Wireless smart-grid solutions become ever more important with raisin energy costs. A smart grid is a digitally enabled electrical grid that gathers, distributes, and acts on information about the behavior of all participants in order to improve the efficiency, importance, reliability, economics, and sustainability of electricity services. Roll-out of smart grid technology also implies a fundamental re-engineering of the electricity services industry, although typical usage of the term is focused on the technical infrastructure. The smart grid represents the full suite of current and proposed responses to the challenges of electricity supply. Because of the diverse range of factors, there are numerous competing taxonomies, and no agreement on a universal definition.

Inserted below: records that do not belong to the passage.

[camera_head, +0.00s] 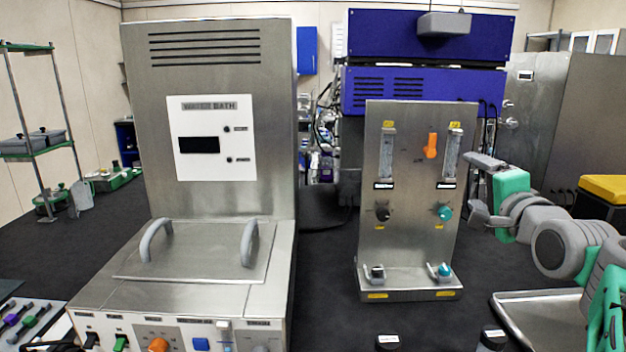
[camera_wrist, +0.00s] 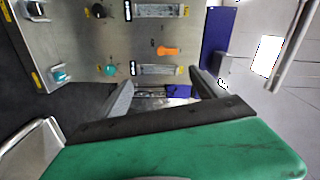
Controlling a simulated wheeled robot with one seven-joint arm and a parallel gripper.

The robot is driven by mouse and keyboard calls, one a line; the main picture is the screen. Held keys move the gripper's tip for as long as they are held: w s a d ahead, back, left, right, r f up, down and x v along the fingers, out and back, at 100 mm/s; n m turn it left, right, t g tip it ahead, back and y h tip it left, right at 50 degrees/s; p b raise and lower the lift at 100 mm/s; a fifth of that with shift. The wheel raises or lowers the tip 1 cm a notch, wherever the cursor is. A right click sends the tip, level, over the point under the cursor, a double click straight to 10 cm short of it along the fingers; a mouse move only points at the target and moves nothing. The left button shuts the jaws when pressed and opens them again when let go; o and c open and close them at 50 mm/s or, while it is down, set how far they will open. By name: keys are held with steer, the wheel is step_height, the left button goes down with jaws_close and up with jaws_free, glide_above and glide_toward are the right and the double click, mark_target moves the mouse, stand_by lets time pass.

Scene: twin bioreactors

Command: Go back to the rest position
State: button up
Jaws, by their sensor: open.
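My gripper (camera_head: 478,190) is on the right of the head view, at the end of my grey and green arm. It is open and empty, just right of the steel flow-meter panel (camera_head: 408,245). In the wrist view my gripper (camera_wrist: 158,84) shows two grey fingers spread apart with nothing between them. The panel (camera_wrist: 100,45) appears sideways there, beyond the fingers. It carries an orange knob (camera_head: 431,146), two clear flow tubes and a teal knob (camera_head: 445,212). I cannot tell whether a finger touches the panel.
A steel water bath (camera_head: 210,130) with a two-handled lid (camera_head: 198,252) stands on the left. A metal tray (camera_head: 545,318) lies under my arm. Blue units (camera_head: 425,92) stand behind the panel. Small black-capped items (camera_head: 388,342) are at the front edge. Dark surface shows between bath and panel.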

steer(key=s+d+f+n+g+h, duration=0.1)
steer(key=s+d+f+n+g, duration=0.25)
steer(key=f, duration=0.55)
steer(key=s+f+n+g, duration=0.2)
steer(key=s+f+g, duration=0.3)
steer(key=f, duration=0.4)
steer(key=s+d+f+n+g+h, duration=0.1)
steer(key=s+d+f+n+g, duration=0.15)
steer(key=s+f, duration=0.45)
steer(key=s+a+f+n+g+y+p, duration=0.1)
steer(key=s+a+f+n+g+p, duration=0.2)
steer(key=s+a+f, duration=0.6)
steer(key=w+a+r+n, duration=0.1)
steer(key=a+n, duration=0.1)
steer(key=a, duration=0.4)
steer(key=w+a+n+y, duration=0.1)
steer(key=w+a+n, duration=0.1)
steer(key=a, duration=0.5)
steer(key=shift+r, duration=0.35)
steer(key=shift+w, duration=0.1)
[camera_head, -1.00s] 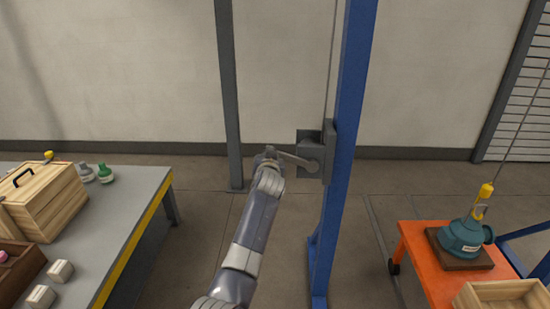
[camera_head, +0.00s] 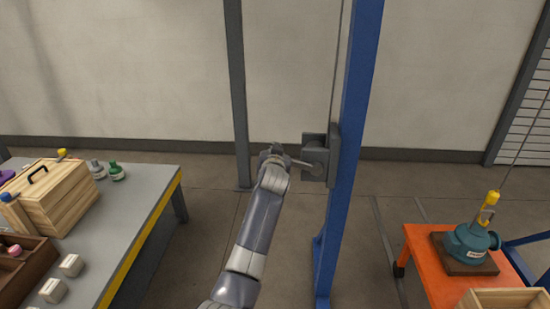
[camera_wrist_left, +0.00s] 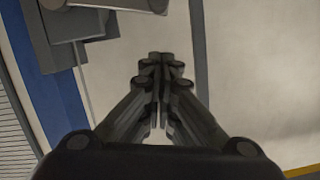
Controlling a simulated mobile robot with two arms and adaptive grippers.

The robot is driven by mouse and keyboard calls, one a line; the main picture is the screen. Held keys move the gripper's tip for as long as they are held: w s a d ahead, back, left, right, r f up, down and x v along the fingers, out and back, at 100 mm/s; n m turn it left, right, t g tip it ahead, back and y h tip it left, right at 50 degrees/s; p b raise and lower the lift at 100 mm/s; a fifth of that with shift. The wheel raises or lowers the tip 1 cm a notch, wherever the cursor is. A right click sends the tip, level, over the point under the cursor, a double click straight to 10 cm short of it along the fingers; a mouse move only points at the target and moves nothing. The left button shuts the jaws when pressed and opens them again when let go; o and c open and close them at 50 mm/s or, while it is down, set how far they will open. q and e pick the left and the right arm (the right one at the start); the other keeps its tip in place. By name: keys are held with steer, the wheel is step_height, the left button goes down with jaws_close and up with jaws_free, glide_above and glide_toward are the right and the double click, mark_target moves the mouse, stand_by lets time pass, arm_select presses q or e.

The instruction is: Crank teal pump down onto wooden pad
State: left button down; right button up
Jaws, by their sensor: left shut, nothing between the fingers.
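The teal pump (camera_head: 470,241) sits upright at the right, on or just over the dark wooden pad (camera_head: 466,266); I cannot see a gap between them. A yellow hook (camera_head: 489,205) on a thin cable is at its top. The grey winch box (camera_head: 317,153) is on the blue post, with its crank arm (camera_head: 301,163) pointing left. My left gripper (camera_head: 274,149) is at the crank's outer end, its tips partly hidden by my wrist. In the left wrist view its fingers (camera_wrist_left: 160,60) are shut with nothing between them, the winch (camera_wrist_left: 95,22) to their upper left.
The blue post (camera_head: 350,150) stands beside my arm, with a grey post (camera_head: 238,100) behind. An orange cart (camera_head: 425,260) carries the pad and a wooden crate (camera_head: 500,299). A grey workbench (camera_head: 140,190) with boxes and bottles stands at the left.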

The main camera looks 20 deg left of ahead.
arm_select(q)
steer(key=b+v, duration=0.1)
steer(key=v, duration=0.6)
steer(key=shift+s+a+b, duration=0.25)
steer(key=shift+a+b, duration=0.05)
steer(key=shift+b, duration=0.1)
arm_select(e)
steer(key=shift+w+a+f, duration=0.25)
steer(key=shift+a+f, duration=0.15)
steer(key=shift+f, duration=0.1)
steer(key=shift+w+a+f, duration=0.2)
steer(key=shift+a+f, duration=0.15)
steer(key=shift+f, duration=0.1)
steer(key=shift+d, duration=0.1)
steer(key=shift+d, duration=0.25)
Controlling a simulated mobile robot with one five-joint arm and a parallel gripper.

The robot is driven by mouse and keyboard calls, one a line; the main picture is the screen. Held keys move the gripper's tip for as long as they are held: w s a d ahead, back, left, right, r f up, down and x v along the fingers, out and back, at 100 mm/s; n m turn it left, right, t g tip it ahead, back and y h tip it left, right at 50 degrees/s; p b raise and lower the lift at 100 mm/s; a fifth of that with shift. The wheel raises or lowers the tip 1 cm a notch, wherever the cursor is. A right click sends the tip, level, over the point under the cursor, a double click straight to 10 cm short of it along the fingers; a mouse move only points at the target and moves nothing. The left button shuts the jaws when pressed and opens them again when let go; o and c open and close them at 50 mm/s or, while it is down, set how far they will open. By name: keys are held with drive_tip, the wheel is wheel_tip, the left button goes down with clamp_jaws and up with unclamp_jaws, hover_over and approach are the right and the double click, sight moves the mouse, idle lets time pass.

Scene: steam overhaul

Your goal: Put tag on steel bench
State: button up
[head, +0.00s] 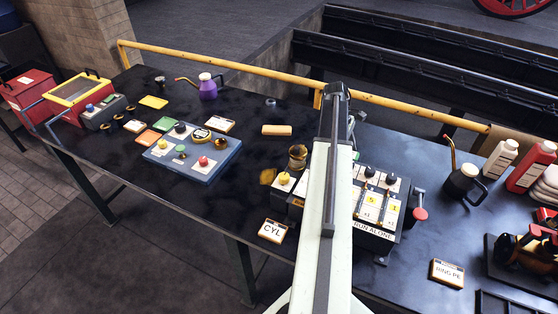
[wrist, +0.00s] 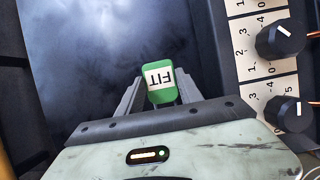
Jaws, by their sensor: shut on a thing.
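My gripper (wrist: 159,76) is shut on a green tag (wrist: 161,94) with a white label reading FIT, upside down in the wrist view. The tag sits between the two grey fingers, above a dark, mottled surface. The dark steel bench (head: 235,190) runs across the head view from left to right; its surface also shows in the wrist view (wrist: 85,60).
A control panel with black knobs (head: 390,205) stands right of my arm; its knobs (wrist: 281,40) are close on the right in the wrist view. A blue board (head: 225,155) and a purple oil can (head: 208,88) are at left. A yellow rail (head: 220,65) lines the back.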

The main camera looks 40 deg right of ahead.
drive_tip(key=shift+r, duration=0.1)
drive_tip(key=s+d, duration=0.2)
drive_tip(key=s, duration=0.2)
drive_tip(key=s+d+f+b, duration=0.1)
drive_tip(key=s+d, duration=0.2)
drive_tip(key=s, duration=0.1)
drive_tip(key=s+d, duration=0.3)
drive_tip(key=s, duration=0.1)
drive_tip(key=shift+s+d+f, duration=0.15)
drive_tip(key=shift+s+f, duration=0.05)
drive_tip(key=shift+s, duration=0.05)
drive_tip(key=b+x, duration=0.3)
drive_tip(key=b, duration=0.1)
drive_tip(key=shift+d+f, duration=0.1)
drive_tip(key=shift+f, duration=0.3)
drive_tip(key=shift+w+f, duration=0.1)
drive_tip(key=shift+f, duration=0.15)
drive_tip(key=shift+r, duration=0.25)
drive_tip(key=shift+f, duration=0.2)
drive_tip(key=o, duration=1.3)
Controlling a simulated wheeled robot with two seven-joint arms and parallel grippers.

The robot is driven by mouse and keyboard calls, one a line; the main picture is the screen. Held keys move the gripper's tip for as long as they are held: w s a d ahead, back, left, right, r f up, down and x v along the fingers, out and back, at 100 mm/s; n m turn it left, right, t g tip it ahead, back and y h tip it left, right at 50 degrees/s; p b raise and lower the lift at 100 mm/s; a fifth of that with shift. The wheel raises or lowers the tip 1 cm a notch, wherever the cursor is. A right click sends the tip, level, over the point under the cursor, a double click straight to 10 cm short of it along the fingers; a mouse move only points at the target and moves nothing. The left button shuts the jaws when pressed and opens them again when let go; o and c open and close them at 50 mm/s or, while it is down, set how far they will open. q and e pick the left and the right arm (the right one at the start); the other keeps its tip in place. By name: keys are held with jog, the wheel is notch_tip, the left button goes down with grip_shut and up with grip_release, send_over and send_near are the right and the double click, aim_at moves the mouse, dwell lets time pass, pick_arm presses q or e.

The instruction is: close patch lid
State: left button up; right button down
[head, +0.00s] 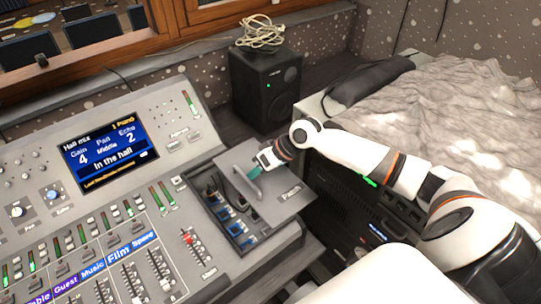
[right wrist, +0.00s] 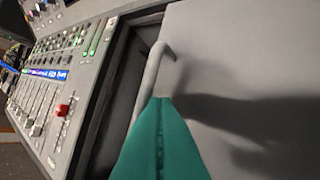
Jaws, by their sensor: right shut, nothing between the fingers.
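The patch lid (head: 283,196) is a flat grey panel labelled "Patch" at the right end of the mixing console in the head view. It covers the right part of the patch bay, while the left part (head: 228,212) stands open with blue plugs and cables showing. The lid's bar handle (head: 245,184) lies along its left side. My right gripper (head: 255,173) is shut with teal fingertips close to the handle's far part. In the right wrist view the shut fingers (right wrist: 160,140) overlap the handle (right wrist: 150,82) above the lid (right wrist: 245,50); contact is unclear. My left gripper is out of view.
The console's screen (head: 107,156) and faders (head: 140,270) lie left of the patch bay. A red fader knob (head: 188,238) sits just beside the bay. A black speaker (head: 265,85) with a coiled cable (head: 261,32) on top stands behind. A dark rack unit is at right.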

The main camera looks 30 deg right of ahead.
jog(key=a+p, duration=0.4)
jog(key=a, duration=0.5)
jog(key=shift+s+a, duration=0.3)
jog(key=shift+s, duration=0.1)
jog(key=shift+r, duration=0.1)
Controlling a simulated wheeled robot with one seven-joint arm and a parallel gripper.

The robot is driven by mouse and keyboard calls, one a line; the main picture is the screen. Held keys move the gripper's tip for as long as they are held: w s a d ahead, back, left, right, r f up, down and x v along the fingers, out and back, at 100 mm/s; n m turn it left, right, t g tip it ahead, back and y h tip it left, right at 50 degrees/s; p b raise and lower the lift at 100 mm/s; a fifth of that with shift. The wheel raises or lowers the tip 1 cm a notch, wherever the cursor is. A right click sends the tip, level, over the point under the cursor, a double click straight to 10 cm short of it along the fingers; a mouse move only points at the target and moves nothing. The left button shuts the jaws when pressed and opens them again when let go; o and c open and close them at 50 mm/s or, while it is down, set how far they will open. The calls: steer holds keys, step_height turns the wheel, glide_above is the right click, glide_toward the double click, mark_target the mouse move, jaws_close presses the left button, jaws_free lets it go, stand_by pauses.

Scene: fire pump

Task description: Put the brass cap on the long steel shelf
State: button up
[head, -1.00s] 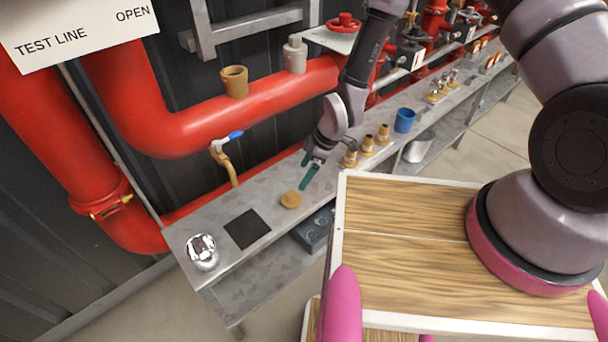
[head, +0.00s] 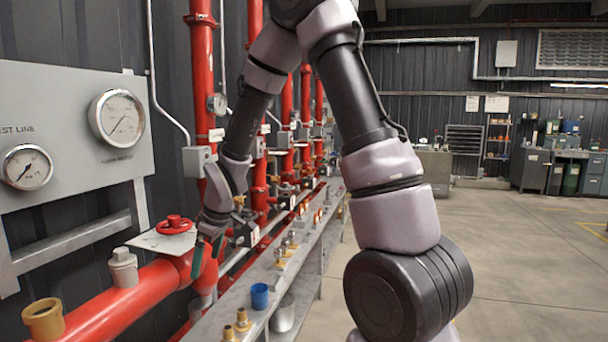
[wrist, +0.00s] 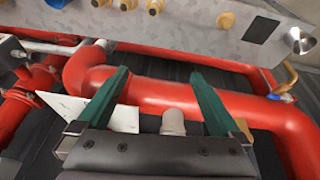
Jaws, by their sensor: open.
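A round brass cap (wrist: 226,20) lies on the long steel shelf (wrist: 190,27) in the wrist view, near a dark square patch (wrist: 261,29). The cap is out of frame in the head view, where the shelf (head: 212,322) runs away along the wall. My gripper (head: 208,248) is open, above the red pipe. In the wrist view my gripper (wrist: 159,74) shows its two green fingers spread, with nothing between them. The cap lies beyond the fingertips, apart from them.
A red pipe (wrist: 160,92) runs beneath my fingers, with a grey stub (wrist: 173,122) on it. A brass collar (head: 43,318), a red handwheel (head: 174,224) and a blue cup (head: 259,296) stand nearby. Brass fittings (head: 243,320) line the shelf. Open floor (head: 530,240) lies to the right.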

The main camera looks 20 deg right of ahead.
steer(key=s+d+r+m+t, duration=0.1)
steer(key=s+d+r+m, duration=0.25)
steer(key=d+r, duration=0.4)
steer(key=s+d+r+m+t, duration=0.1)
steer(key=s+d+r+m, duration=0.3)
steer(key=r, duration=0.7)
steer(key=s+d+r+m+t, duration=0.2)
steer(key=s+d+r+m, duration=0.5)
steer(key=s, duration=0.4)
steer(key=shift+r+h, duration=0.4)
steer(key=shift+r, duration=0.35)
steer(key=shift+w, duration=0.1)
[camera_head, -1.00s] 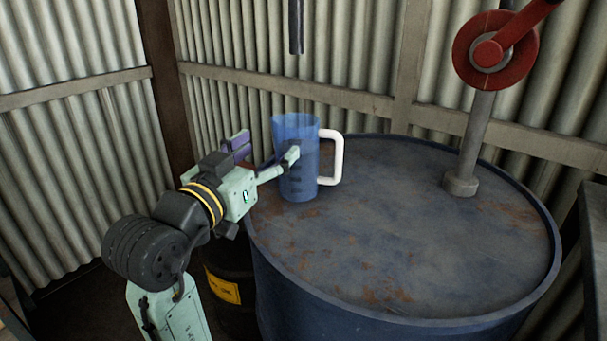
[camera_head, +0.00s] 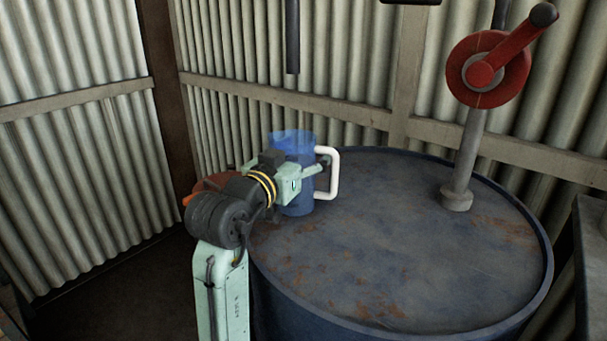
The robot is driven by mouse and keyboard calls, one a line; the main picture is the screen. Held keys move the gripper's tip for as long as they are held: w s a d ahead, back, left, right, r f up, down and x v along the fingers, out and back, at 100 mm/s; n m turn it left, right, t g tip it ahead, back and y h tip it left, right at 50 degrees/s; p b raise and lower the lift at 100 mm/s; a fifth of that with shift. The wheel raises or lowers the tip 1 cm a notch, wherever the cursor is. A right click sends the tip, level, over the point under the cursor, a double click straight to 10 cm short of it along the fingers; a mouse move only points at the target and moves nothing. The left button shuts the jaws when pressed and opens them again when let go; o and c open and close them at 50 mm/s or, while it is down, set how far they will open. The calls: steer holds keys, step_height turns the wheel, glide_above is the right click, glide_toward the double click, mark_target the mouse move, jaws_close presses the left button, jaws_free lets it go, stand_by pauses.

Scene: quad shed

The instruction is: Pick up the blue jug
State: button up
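The blue jug (camera_head: 293,143) is a see-through upright cylinder with a white handle (camera_head: 332,187) on its right. It stands near the left edge of the top of the blue drum (camera_head: 390,250). My gripper (camera_head: 314,169) is in front of the jug and covers its middle. One light green finger reaches right across the jug's side towards the handle. The other finger is hidden, so I cannot tell whether the fingers are closed on the jug. The jug's lower part shows below the gripper.
A red crank wheel on a grey post (camera_head: 461,165) stands at the drum's back right. A dark pipe (camera_head: 292,40) hangs above the jug. Corrugated walls close in behind. A partly hidden red object (camera_head: 213,182) shows behind my arm. The drum's middle is clear.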

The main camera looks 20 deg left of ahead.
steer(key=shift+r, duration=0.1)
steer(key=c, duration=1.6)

Numerous contributions to overall improvement of the efficiency of energy infrastructure is anticipated from the deployment of smart grid technology, in particular including wireless demand-side management, for example turning off air conditioners during short-term spikes in electricity price. The overall effect is less redundancy in transmission and distribution lines, and greater utilisation of generators, leading to lower power prices.
Some communications are up to date, but are not uniform because they have been developed in an incremental fashion and not fully integrated. In most cases, data is being collected via modem rather than direct network connection. Areas for improvement include: substation automation, demand response, distribution automation, supervisory control and data acquisition (SCADA), energy management systems, wireless mesh networks and other technologies, power-line carrier communications, and fiber-optics. Integrated communications will allow for real-time control, information and data exchange to optimize system reliability, asset utilization, and security.